MARY AUSTIN seems to be settling down as primarily an expositor. Her novels are no longer read, but the simple tales in One-Smoke Stories (her last book, 1934) and in some nonfiction collections, notably Lost Borders and The Flock, do not recede with time.

While the Southwest can hardly claim Willa Cather, of Nebraska, her Death Comes for the Archbishop (1927), which is made out of New Mexican life, is not only the best-known novel concerned with the Southwest but one of the finest of America.

Despite the fact that it is not on the literary map, Will Levington Comfort's Apache (1931) remains for me the most moving and incisive piece of writing on Indians of the Southwest that I have found.

If a teller of folk tales and plotless narratives belongs in this chapter, then J. Frank Dobie should be mentioned for the folk tales in Coronado's Children, Apache Gold and Yaqui Silver, and Tongues of the Monte, also for some of his animal tales in The Voice of the Coyote, outlaw and maverick narratives in The Longhorns, and "The Pacing White Steed of the Prairies" and other horse stories in The Mustangs.

The characters in Harvey Fergusson's Wolf Song (1927) are the Mountain Men of Kit Carson's time, and the city of their soul is rollicky Taos. It is a lusty, swift song of the pristine earth. Fergusson's The Blood of the Conquerors (1931) tackles the juxtaposition of Spanish-Mexican and Anglo-American elements in New Mexico, of which state he is a native. Grant of Kingdom (1850) is strong in wisdom life, vitality of character, and historical values.

FRED GIPSON'S Hound-Dog Man and The Home Place lack the critical attitude toward life present in great fiction but they are as honest and tonic as creek bottom soil and the people in them are genuine.

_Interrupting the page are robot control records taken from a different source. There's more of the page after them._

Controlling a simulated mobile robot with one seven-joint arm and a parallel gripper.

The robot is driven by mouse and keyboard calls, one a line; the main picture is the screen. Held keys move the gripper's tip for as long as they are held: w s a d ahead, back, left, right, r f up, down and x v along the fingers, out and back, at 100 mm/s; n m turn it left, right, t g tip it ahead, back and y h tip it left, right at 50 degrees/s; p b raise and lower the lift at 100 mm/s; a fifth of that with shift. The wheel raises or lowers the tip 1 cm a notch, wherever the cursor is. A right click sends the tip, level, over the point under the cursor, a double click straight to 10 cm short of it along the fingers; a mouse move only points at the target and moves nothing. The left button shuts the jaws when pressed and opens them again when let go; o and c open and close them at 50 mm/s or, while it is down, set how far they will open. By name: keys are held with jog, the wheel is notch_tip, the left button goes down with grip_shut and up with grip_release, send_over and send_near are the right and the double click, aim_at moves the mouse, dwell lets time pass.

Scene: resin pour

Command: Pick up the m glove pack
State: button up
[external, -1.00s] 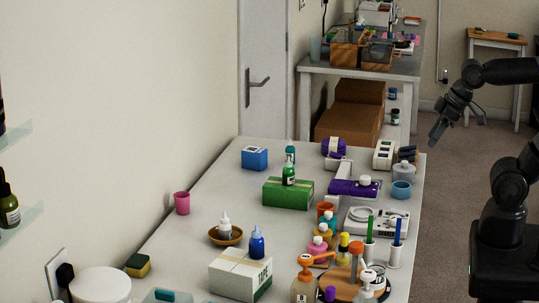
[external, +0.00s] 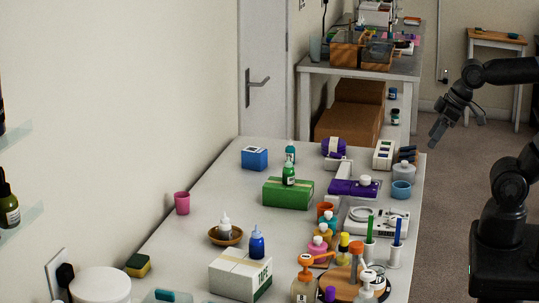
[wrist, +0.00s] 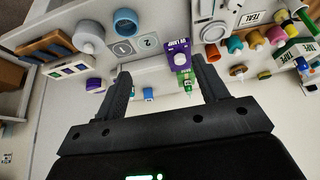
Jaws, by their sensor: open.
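I cannot read an M label on any pack, so I cannot tell for sure which thing is the m glove pack. One candidate is a small blue box (external: 254,158) with a white label on top, at the far left of the long table; a small blue box also shows in the wrist view (wrist: 148,93). Another is a purple item (external: 333,147) near the table's far edge, perhaps the purple one in the wrist view (wrist: 93,84). My gripper (external: 434,141) is raised beyond the table's right edge, apart from everything. In the wrist view its fingers (wrist: 161,68) are spread and empty.
A green box (external: 280,195) with bottles by it stands mid-table. A purple lamp-like device (external: 352,187), a blue cup (external: 401,190) and a lidded jar (external: 404,172) stand at the right. Bottles crowd the near right. Bare tabletop (external: 222,185) lies at the left.

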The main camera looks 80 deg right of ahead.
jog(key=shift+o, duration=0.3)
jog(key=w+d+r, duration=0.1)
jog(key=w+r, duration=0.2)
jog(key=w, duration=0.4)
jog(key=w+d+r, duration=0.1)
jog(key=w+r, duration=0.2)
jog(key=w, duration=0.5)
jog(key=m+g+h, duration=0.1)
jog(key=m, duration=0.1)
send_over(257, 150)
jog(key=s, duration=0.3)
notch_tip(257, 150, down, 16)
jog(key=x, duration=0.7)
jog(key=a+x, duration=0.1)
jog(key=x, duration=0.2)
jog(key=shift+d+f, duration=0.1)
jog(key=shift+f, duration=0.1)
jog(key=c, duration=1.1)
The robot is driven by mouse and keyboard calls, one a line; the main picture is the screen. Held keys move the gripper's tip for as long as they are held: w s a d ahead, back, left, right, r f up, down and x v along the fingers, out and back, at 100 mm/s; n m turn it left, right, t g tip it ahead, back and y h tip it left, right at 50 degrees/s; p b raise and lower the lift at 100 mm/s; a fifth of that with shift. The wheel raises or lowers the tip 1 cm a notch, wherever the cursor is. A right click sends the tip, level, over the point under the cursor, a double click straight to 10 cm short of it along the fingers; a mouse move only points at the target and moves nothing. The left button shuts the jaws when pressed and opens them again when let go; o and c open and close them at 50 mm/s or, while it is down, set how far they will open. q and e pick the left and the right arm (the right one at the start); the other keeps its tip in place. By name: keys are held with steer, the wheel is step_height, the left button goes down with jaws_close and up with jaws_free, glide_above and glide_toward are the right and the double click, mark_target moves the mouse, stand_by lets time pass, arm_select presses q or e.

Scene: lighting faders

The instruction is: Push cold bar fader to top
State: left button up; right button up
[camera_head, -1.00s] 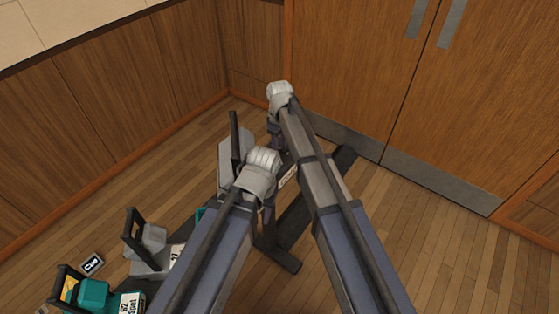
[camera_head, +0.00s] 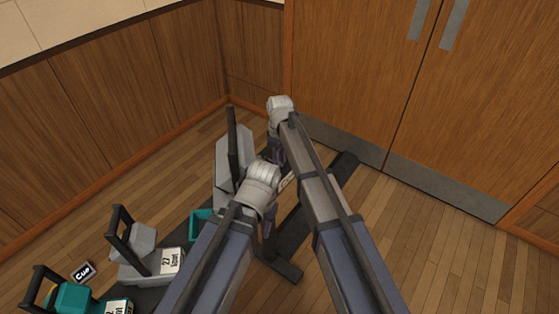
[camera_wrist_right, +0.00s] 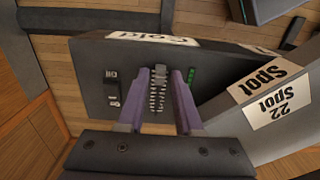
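In the right wrist view, a dark fader box with a white "Cold" label (camera_wrist_right: 138,37) lies across the picture. On its face a grey ridged fader knob (camera_wrist_right: 160,74) sits in a slot beside white scale marks and a green light strip (camera_wrist_right: 191,75). My right gripper (camera_wrist_right: 162,73) is open, its purple fingers on either side of the knob, with small gaps showing; contact is unclear. In the head view my right gripper (camera_head: 278,150) points down behind the stand. My left gripper (camera_head: 268,218) points down nearer, mostly hidden by its wrist; its opening cannot be told.
Lamps with black yokes stand at left: one grey (camera_head: 137,240), one teal (camera_head: 72,298), another grey one (camera_head: 229,160) close beside my grippers. A "Cue" sign (camera_head: 83,272) lies at lower left. "Spot" labels (camera_wrist_right: 262,77) show beside the Cold box. Wooden doors (camera_head: 460,110) stand behind; floor at right is clear.

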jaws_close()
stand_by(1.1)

FRANK GOODWYN'S The Magic of Limping John (New York, 1944, OP) is a coherence of Mexican characters, folk tales, beliefs, and ways in the ranch country of South Texas. There is something of magic in the telling, but Frank Goodwyn has not achieved objective control over imagination or sufficiently stressed the art of writing.

PAUL HORGAN of New Mexico has in The Return of the Weed (short stories), Far from Cibola, and other fiction coped with modern life in the past-haunted New Mexico.

OLIVER LAFARGE'S Laughing Boy (1929) grew out of the author's ethnological knowledge of the Navajo Indians. He achieves character.

TOM LEA'S The Brave Bulls (1949) has, although it is a sublimation of the Mexican bullfighting world, Death and Fear of Death for its dominant theme. It may be compared in theme with Stephen Crane's The Red Badge of Courage. It is written with the utmost of economy, and is beautiful in its power. The Wonderful Country (1952), a historical novel of the frontier, but emphatically not a "Western," recognizes more complexities of society. Its economy and directness parallel the style of Tom Lea's drawings and paintings, with which both books are illustrated.